Much of Ketchikan’s shooting difficulties lately have come simply because the Kings haven’t been getting quality looks at the basket.
“We watched the film from Grace and what we saw was that our spacing was non-existent,” Stockhausen said. “The spacing is key. We have to draw a second defender. Then we have to put pressure on them, and make good quick reads. We do it in practice, and we have done it in games, but we’ve seem some game slippage. We have a need for more repetition, but you can’t duplicate the size and the intensity of the game when you are going against these better teams.”
That the Kings were even close early in the second half of the games against Grace and Monroe was a testament to the team’s defense, especially against two of the top big men in the state. The Kings held Grace Christian 6-7 center Sloan Lentfer to three points, and Monroe Catholic 6-5 center Trevor Mahler to five points, including just one field.
Grace and Monroe had success shooting from the outside, but the biggest difference in both games was Ketchikan turning the ball over frequently and struggling to run its offense.

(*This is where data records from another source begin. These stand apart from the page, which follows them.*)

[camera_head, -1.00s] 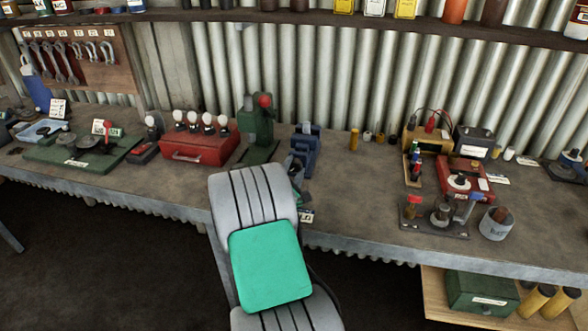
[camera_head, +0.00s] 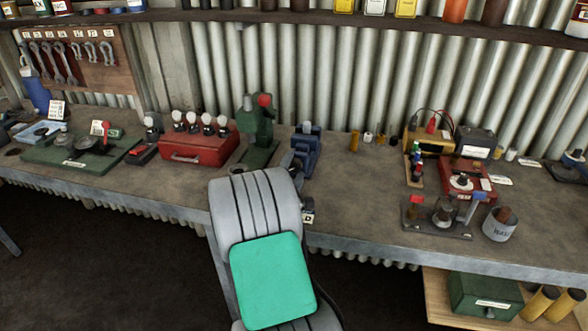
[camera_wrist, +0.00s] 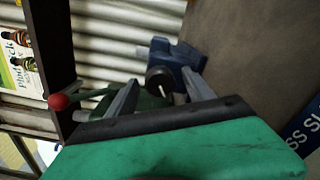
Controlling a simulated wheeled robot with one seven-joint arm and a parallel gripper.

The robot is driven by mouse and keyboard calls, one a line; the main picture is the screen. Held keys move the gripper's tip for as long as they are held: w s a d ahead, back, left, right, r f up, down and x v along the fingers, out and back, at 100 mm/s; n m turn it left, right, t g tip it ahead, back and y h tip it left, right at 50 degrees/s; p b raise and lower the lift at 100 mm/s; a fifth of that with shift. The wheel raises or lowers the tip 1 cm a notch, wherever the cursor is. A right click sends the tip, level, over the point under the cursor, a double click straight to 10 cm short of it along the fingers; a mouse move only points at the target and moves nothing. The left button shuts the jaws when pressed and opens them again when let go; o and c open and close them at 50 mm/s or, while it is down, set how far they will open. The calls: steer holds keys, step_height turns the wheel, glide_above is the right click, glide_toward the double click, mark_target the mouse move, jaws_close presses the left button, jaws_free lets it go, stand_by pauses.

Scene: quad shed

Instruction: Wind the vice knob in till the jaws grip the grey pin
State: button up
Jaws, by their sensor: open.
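The blue vice (camera_head: 306,150) stands on the bench just beyond my arm in the head view. In the wrist view the vice (camera_wrist: 183,58) is at the upper middle, with its dark round knob (camera_wrist: 158,77) facing me. My gripper (camera_wrist: 162,91) is open, one grey finger to each side of the knob in the picture. I cannot tell whether either finger touches it. A small pale mark shows at the knob's lower edge. I cannot make out the grey pin or the jaw gap. My arm hides most of the gripper in the head view.
A green press with a red-ball lever (camera_head: 260,135) stands close left of the vice; its red ball (camera_wrist: 63,101) shows left in the wrist view. A red box with bulbs (camera_head: 195,145) is further left.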

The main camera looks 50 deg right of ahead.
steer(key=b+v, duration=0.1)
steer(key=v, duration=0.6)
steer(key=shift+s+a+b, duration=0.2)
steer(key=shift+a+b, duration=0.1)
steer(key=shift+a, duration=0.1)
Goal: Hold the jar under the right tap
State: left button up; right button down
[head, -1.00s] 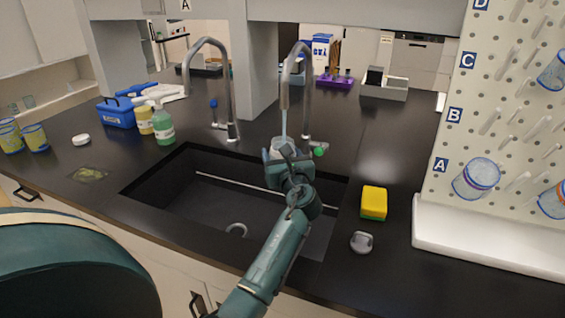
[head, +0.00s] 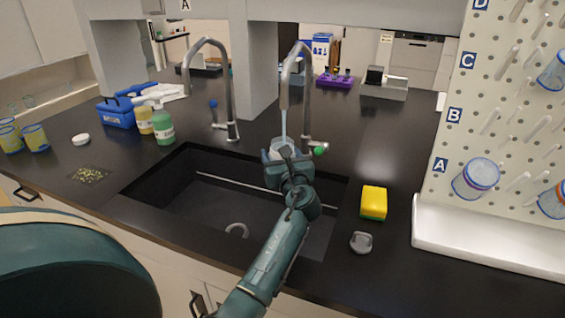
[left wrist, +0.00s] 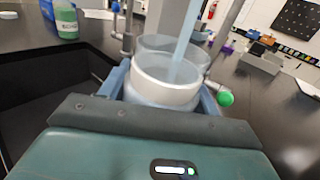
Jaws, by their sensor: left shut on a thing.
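The clear jar (head: 281,149) with a pale band is held below the spout of the right tap (head: 285,92), over the sink (head: 220,215). A pale blue stream (head: 284,125) runs from the spout into the jar. The left wrist view shows the stream (left wrist: 183,45) entering the open mouth of the jar (left wrist: 165,92); the water level is hard to tell. My left gripper (head: 285,160) is shut around the jar, with a finger on each side in the wrist view (left wrist: 165,102). The tap's green knob (head: 319,151) is just right of the jar. My right gripper is out of view.
The left tap (head: 230,90) has a blue knob (head: 213,104). A yellow sponge (head: 373,202) and a grey lid-like piece (head: 361,242) lie right of the sink. Bottles (head: 163,128) and a blue caddy (head: 117,112) stand left. A pegboard (head: 490,140) with jars is at right.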

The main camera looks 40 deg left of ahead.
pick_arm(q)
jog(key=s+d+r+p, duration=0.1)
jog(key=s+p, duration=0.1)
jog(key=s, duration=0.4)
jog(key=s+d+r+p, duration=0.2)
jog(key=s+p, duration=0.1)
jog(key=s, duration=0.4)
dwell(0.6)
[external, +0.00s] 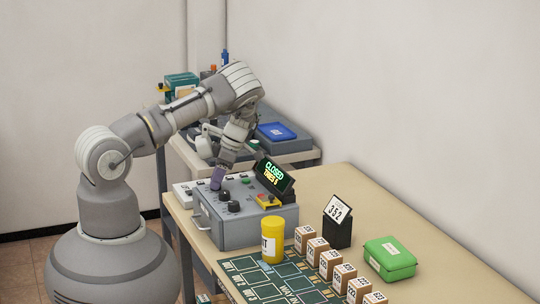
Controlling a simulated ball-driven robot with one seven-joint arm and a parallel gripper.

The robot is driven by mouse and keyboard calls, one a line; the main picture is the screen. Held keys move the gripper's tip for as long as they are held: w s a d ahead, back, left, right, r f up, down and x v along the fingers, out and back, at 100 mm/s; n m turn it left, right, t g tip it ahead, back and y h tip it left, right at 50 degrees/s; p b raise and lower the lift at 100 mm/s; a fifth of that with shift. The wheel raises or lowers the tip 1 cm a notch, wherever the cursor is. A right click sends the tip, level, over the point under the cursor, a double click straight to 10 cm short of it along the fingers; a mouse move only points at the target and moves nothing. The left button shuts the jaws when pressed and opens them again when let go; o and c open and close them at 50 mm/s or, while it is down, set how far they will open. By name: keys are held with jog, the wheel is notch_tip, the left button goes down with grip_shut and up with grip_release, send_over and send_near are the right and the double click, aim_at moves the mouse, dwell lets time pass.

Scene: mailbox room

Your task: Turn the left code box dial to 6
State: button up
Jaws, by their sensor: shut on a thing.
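The code box (215,233) is a grey box on the near left end of the table. Its tilted black display (274,175) reads "CLOSED" in green, with a yellow "TRIES" line below. Two black dials on its top are in clear view, a middle one (225,195) and a nearer one (234,206). My gripper (217,184) points down at the leftmost dial and is shut on it. The fingers hide most of that dial, so its number cannot be read.
A red-and-yellow switch (268,200) sits on the box by the display. A yellow jar (273,240), several small labelled boxes (317,251), a black stand with card "352" (337,222) and a green case (390,258) stand to the right. The table's far right is clear.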

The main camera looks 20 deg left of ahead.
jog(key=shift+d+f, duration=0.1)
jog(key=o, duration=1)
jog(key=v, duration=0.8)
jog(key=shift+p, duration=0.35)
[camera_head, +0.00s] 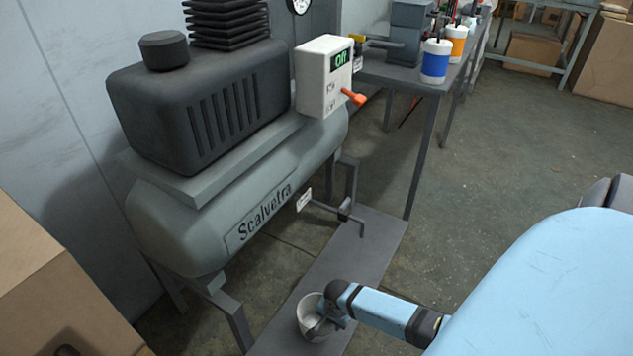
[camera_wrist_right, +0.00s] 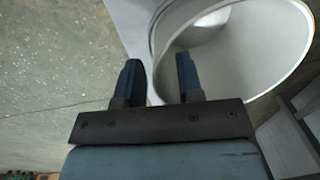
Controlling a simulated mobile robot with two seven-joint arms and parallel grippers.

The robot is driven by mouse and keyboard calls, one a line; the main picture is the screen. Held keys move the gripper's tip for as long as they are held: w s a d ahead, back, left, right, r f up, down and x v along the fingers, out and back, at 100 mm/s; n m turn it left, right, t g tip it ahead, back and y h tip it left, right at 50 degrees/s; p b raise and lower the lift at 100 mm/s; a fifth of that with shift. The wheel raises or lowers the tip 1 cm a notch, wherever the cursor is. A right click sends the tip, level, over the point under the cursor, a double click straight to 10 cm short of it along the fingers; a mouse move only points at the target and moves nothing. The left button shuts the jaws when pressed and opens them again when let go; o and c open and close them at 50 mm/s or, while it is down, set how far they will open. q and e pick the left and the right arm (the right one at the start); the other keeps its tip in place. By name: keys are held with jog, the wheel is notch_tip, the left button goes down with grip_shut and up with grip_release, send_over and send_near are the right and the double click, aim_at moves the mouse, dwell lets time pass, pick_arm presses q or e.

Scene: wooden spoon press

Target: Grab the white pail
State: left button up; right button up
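The white pail (camera_head: 303,316) stands on a grey board (camera_head: 368,238) below the compressor in the head view. It shows large in the right wrist view (camera_wrist_right: 262,45), its round mouth towards the camera. My right gripper (camera_head: 324,318) is at the pail's rim. In the right wrist view my right gripper (camera_wrist_right: 160,70) is open, with a clear gap between its two fingers. One finger is over the pail's mouth and the other is outside, with the pail's wall between them. I cannot tell whether either finger touches it. My left gripper is not in view.
A grey compressor (camera_head: 190,235) with a white switch box (camera_head: 318,85) reading "Off" stands just behind the pail. Cardboard boxes (camera_head: 40,290) are at the lower left. A table (camera_head: 395,75) with paint containers (camera_head: 436,62) stands at the back. The floor at right is mostly clear.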

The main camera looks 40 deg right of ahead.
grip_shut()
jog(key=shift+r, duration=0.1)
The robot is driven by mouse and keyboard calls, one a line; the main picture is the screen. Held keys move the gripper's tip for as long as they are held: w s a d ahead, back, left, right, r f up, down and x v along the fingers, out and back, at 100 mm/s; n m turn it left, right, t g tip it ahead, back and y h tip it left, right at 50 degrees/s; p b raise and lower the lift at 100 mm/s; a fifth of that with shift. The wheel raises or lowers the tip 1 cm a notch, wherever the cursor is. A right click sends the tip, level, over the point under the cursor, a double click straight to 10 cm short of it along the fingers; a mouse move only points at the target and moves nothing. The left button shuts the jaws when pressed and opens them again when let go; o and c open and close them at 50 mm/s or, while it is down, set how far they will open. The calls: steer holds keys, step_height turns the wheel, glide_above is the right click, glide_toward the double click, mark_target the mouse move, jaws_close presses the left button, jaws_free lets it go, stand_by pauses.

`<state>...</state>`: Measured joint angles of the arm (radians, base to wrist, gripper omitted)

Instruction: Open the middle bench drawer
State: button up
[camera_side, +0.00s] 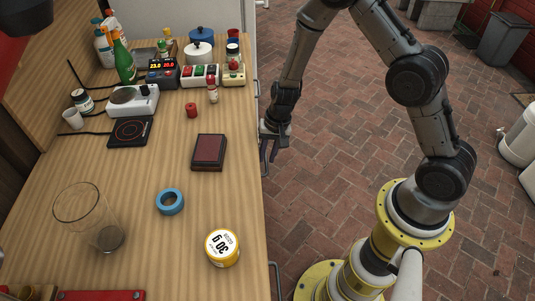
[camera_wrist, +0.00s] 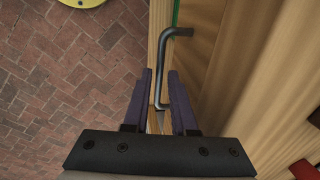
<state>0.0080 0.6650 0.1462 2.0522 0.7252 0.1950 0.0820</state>
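The wooden bench (camera_side: 150,190) has its drawer side along its right edge in the side view. A dark bar handle (camera_side: 264,165) there, between two others, appears to belong to the middle drawer. My gripper (camera_side: 270,143) is at this handle, beside the bench edge. In the wrist view the bent handle (camera_wrist: 168,62) stands by a pale wood strip (camera_wrist: 156,30). My gripper's two fingers (camera_wrist: 160,74) are apart, with the handle's near end between them. I see no clear contact. The drawer front is mostly hidden, and I cannot tell whether the drawer is fully shut.
Another handle (camera_side: 273,279) is nearer the camera on the same side. Brick floor (camera_side: 325,190) beside the bench is open.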

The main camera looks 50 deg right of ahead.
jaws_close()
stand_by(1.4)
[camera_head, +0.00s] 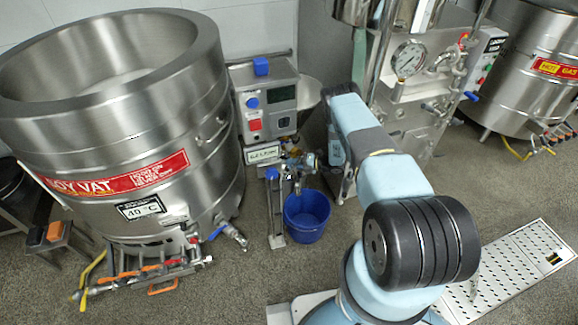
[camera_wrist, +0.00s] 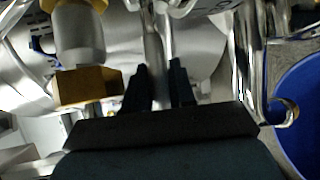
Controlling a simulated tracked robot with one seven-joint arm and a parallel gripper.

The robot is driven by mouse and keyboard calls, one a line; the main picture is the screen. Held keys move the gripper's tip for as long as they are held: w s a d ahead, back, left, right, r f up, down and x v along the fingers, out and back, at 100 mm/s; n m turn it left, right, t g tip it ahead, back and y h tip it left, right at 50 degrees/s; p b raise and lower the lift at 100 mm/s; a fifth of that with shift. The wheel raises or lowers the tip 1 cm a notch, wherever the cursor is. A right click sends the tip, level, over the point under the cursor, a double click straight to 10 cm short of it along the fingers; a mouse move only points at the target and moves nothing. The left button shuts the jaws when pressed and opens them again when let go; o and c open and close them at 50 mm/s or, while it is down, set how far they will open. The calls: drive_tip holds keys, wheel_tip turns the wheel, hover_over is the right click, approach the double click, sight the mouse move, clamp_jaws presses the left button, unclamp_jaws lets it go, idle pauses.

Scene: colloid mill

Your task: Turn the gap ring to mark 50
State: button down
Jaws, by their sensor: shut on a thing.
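In the wrist view, my gripper (camera_wrist: 160,75) has its two black fingers on either side of a slim metal bar (camera_wrist: 156,60), shut on it. The bar runs up to a wide, bright metal round part (camera_wrist: 205,62), which seems to be the gap ring. A dark character shows at the top edge, but I cannot read a mark number. In the head view, the mill (camera_head: 268,105) stands between the vat and my arm, with a control box, a screen and a red button. The ring and my fingertips are too small and partly hidden there.
A blue bucket (camera_head: 307,215) stands on the floor below the mill; its rim also shows in the wrist view (camera_wrist: 303,110). A brass fitting (camera_wrist: 88,88) is close left of my fingers. A curved metal pipe (camera_wrist: 283,110) is at right. A large steel vat (camera_head: 110,110) stands left.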

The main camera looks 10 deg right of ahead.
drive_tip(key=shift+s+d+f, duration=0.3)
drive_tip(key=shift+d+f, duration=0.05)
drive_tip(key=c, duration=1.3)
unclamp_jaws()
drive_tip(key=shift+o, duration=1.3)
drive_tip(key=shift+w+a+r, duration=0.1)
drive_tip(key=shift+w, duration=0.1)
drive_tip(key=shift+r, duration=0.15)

Parker led the Kings with nine points, but after his early 3-point basket, he didn’t score again until the fourth quarter when he added two field goals and a pair of free throws. Jared Rhodes added seven points. Joeben Lorenzo finished with six points, with his pair of 3-pointers spanning halftime accounting for his scoring. Andrew Kleinschmidt and Marcus Stockhausen each finished with four points.
Stefan Felix led Monroe with 18 points, including 13 in the first half. Armani Smith added 11 points. Jack Mavencamp and Jett McCullough each scored seven. Monroe hit eight 3-pointers in the win, while Ketchikan was held to four. 
While the Kings are struggling in games, Stockhausen said that the frustration hasn’t spilled over off the court or into practices.
“Most of these kids have grown up together since Kindergarten,” Stockhausen said. “They are close, but we have to get even closer. I like these kids. I like our staff. We are in this together, and we just have to keep at it.”